What does During means?
Is there any live implementation we could take a look at?
How can I query reverts and Errors from ethers.js or web3.js?
When the user requests the off chain data, the call is reverted and then he needs to retrieve the results on another view call, right?

Arachnid · January 16, 2022, 8:55pm

It’s the original codename for this standard.

https://github.com/smartcontractkit/ccip-read/tree/rewrite

Ethers throws an exception with error information in the exception object. See the ethers provider plugin in the above repository for a way to handle EIP 3668 contracts transparently to the JS code.

That’s right. All of this can be handled transparently for the user via the web3 library, however.

poojaranjan · January 17, 2022, 9:45pm

EIP-3668: CCIP Read: Secure offchain data retrieval with @Arachnid

frangio · January 18, 2022, 5:32pm

I’m a little confused by the use of balanceOf as the example, as if implying that the ERC makes sense in that context. Such a contract would clearly not be ERC-20 compliant, right? Even if it is compliant technically it would simply not interoperate at all with the ERC-20 ecosystem.
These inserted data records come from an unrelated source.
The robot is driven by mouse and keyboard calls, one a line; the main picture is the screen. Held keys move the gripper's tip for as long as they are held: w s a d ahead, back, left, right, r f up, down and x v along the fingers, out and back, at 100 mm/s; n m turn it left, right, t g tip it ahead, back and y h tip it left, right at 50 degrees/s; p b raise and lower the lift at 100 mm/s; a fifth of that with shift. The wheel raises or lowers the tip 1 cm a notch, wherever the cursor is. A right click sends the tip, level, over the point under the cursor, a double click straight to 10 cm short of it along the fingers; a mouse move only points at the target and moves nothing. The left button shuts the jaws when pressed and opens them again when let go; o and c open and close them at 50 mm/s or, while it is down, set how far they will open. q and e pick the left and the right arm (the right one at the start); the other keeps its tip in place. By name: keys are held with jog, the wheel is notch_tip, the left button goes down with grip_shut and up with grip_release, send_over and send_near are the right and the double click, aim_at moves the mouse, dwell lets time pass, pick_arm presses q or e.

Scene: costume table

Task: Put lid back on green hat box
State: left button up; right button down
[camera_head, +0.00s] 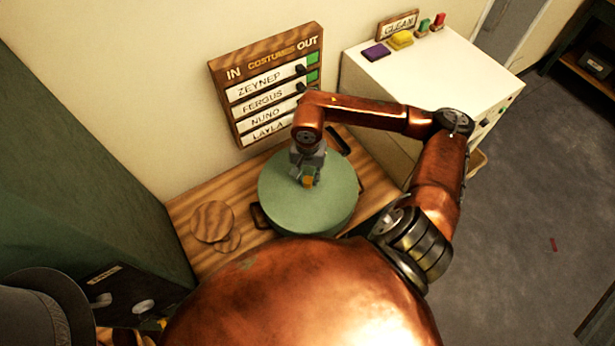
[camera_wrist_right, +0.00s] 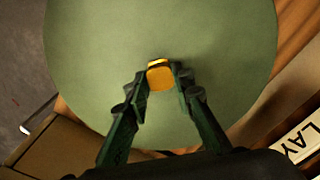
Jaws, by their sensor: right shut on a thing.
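The round green lid (camera_head: 335,200) is over the wooden table in the head view, and it fills much of the right wrist view (camera_wrist_right: 215,50). A small yellow-orange knob (camera_wrist_right: 160,76) stands at its middle and also shows in the head view (camera_head: 308,181). My right gripper (camera_head: 309,176) is above the lid, shut on the knob; its two fingers (camera_wrist_right: 160,84) touch the knob's sides in the wrist view. The hat box's body is hidden under the lid, so I cannot tell how the lid sits on it. My left gripper is not in view.
Round wooden discs (camera_head: 212,221) lie on the wooden table (camera_head: 184,209) left of the lid. A costumes board (camera_head: 268,84) hangs on the wall behind. A white cabinet (camera_head: 440,70) stands at the right, with colored blocks on top. A grey hat (camera_head: 45,300) is at lower left.

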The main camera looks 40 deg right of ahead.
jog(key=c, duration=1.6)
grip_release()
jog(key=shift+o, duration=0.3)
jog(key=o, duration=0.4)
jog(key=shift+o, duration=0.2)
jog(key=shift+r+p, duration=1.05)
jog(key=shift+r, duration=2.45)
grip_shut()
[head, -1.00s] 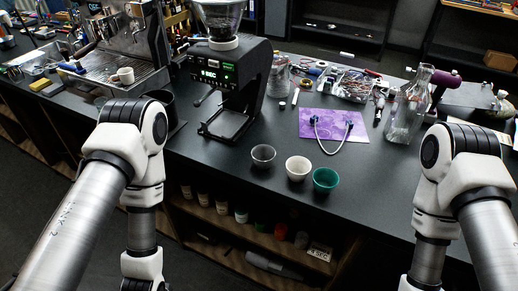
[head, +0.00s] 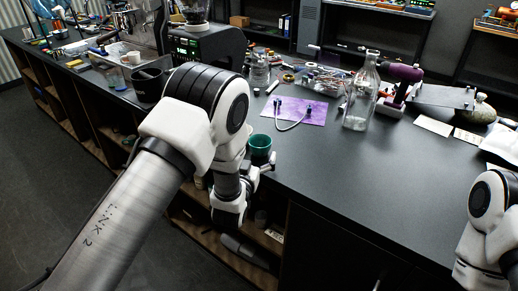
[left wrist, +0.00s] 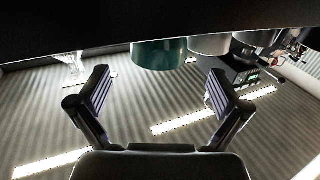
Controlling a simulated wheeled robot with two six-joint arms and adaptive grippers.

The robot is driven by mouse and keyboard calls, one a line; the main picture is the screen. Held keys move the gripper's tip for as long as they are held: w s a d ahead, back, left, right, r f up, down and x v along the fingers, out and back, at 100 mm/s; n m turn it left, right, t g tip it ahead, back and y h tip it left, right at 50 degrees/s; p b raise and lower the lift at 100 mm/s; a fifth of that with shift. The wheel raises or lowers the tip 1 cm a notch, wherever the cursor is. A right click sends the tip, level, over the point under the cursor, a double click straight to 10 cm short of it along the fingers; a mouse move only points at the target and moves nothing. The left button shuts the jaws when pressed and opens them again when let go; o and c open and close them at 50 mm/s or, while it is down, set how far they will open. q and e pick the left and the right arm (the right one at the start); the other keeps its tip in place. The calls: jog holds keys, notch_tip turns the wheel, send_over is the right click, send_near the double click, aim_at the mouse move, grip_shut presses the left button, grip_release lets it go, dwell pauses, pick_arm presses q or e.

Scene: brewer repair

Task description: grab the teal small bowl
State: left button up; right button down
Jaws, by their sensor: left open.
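The teal small bowl (head: 260,144) stands upright on the dark counter, just beyond my left gripper (head: 265,168), which covers its lower part in the head view. In the left wrist view, which is upside down, the teal bowl (left wrist: 158,54) shows at the upper middle. My left gripper (left wrist: 158,76) is open and empty there, its two fingers spread to either side of the bowl's line. I cannot tell whether a finger touches the bowl. My right arm shows at the right edge of the head view, its gripper out of sight.
A white cup (left wrist: 208,45) stands close beside the bowl, with a grey cup (left wrist: 255,38) past it. The counter (head: 370,175) right of the bowl is clear.

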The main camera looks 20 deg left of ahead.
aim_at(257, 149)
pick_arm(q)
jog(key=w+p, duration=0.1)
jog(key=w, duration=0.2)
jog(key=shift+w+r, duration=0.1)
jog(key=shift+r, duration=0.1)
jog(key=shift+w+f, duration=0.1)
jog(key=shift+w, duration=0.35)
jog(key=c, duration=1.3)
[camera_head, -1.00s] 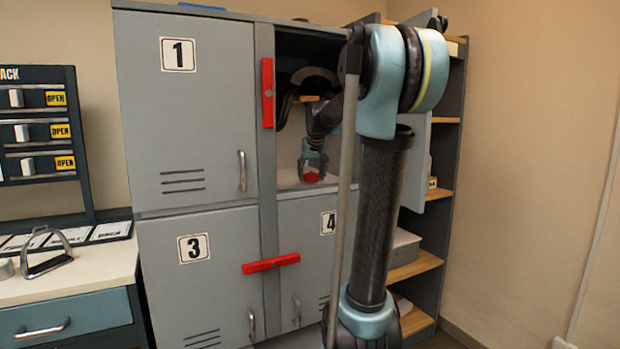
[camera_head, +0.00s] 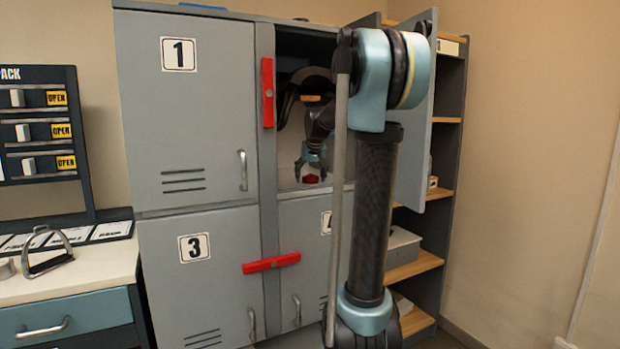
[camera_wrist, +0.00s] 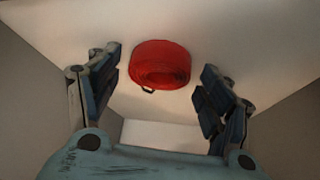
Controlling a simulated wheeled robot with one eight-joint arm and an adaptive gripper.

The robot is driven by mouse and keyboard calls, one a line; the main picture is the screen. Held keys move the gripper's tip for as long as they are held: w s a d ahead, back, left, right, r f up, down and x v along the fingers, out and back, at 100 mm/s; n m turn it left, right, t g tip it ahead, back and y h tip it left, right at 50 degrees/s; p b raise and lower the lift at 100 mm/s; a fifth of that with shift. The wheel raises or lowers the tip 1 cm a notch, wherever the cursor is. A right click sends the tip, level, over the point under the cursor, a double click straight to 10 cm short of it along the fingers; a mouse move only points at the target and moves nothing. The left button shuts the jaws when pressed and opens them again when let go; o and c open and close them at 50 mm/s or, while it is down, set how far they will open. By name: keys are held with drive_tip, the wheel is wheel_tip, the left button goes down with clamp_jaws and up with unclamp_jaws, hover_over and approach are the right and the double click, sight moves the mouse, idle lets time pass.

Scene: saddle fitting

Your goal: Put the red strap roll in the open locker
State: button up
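The red strap roll (camera_wrist: 160,65) lies on the pale floor of the open locker compartment (camera_head: 289,185). It also shows small in the head view (camera_head: 311,179), partly hidden by my gripper (camera_head: 312,166). In the wrist view my gripper (camera_wrist: 160,88) is open, with its two fingers wide apart. The roll lies between and a little beyond the fingers, with a gap on each side. It touches neither finger there.
Locker doors 1 (camera_head: 205,110) and 3 (camera_head: 205,270) are shut, and so is door 4 (camera_head: 308,245). The open locker's door (camera_head: 418,150) stands swung out at the right, close to my arm. Shelves (camera_head: 420,268) stand behind it.

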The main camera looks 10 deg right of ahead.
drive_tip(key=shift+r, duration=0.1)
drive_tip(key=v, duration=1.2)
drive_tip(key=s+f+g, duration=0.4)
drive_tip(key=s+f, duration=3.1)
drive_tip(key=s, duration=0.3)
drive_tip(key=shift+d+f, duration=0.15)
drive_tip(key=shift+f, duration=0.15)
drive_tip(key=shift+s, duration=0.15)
Might be worth using a different function for the examples?

Arachnid · January 20, 2022, 1:27am

There’s really no way to build in validation without requiring it to be in specific formats - which obviates the entire point of the protocol, which is to allow clients (web browsers) to fetch data needed to execute contracts without having to understand the format of the data they’re fetching. Further, doing this wouldn’t really help, as it the proofs would still have to be verified onchain by the contracts receiving the data.

If people want to submit data from offchain insecurely, they can do that today with a simple string field and by first fetching the data in the user’s browser; EIP 3668 doesn’t add anything new here.

I think it would be extremely misguided to reject a generic data-fetching standard because some people may use it badly. There will absolutely be standardised Solidity libraries for validating proofs, and JS libraries for generating them, which will make “doing the right thing” as easy as possible.